A verdade é que, no miolo dos fatos e boatos, o modo de produção capitalista desempenha um papel nada desprezível. A crise dos países ricos parece ávida e sedenta de consumo para retomar o ritmo do crescimento. Nada melhor que a guerra para reaquecer os motores da economia. Este filme é reciclado: os anos subsequentes à Segunda Guerra Mundial, de 1945-70, representaram “anos de ouro” para a economia capitalista, com taxas consideráveis de crescimento anual. Também aqui cabe a pergunta: até que ponto a indústria bélica e o domínio sobre a produção de petróleo serão os verdadeiros responsáveis pela tragédia diária dos povos do Oriente Médio? Até que ponto estão envolvidas as mesmas nações que pretendem aplicar uma lição sobre o ditador Bashar al-Assad pelo uso de armas químicas?
É difícil saber o que verdadeiramente ocorreu e mais difícil ainda prever o que irá suceder na Síria, como também no Egito e em toda aquela região. O certo é que, até o momento, levas e levas de prófugos, refugiados e emigrantes – entre eles multidões de crianças e mulheres – sofrem as consequências mais diretas da violência, abrigando-se de forma precária na fronteira com o vizinho Líbano. Outros, numa travessia arriscada, mal conseguem chegar ao sul dos países europeus, especialmente Grécia, Itália e Espanha, não sem antes deixar dezenas de cadáveres nas águas do Mediterrâneo. Isto para não falar dos que perderam a vida em combate sob o fogo fratricida em terreno sírio.

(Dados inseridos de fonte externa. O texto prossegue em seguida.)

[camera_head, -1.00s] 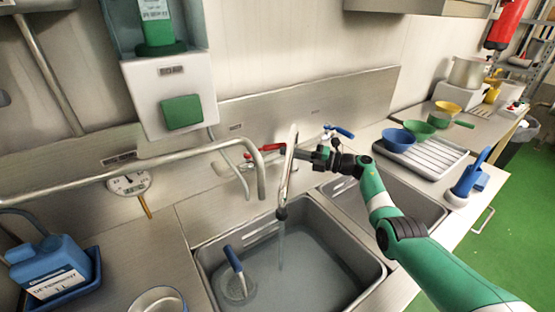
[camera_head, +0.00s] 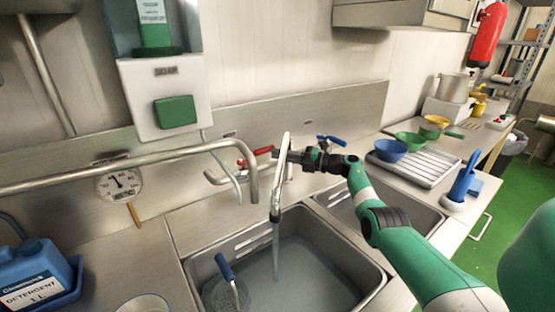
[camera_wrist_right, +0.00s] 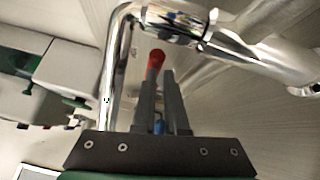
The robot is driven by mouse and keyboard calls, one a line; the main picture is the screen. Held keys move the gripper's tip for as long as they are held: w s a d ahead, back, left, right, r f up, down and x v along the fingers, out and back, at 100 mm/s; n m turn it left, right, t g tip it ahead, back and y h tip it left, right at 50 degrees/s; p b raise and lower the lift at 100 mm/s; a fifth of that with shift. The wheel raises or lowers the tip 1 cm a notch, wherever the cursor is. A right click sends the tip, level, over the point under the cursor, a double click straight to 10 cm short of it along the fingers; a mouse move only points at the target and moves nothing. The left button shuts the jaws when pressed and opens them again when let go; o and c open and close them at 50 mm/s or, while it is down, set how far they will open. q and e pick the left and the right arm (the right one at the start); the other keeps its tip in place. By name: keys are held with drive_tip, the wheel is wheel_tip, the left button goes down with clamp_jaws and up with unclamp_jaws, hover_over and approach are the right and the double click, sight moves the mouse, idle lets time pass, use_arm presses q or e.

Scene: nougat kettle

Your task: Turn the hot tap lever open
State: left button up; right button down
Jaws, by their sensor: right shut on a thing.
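The red hot tap lever (camera_head: 262,151) sits at the wall behind the sink, left of the upright chrome spout (camera_head: 280,175). My right gripper (camera_head: 279,156) reaches in from the right behind the spout, its fingertips at the lever. In the right wrist view, the red lever end (camera_wrist_right: 155,60) shows at the tips of my nearly closed fingers (camera_wrist_right: 160,80), which are shut on it. The blue lever (camera_head: 331,141) is to the right, above my right wrist. Water (camera_head: 275,250) runs from the spout. My left gripper is out of view.
The sink basin (camera_head: 345,250) holds water and a blue-handled strainer (camera_head: 225,268). A curved metal pipe (camera_head: 130,165) crosses at left, near the round dial (camera_head: 120,184). A drainer (camera_head: 425,170) with bowls stands at right; a detergent bottle (camera_head: 38,275) is at far left.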

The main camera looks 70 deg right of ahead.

O que esperar? As nuvens parecem sombrias sobre o horizonte. É válida a mensagem do Papa Francisco: “Queremos que em nossa sociedade, dilacerada por divisões e conflitos, surja a paz”! Mas certamente a inteligência humana, com todos os avanços na área das comunicações e da informática, poderá fazer muito mais do que atirar bombas sobre o país já devastado pela guerra e pelo medo! E com isso aumentar o número de sem pátria, errantes pelas estradas do êxodo, do exílio ou da fuga desesperada.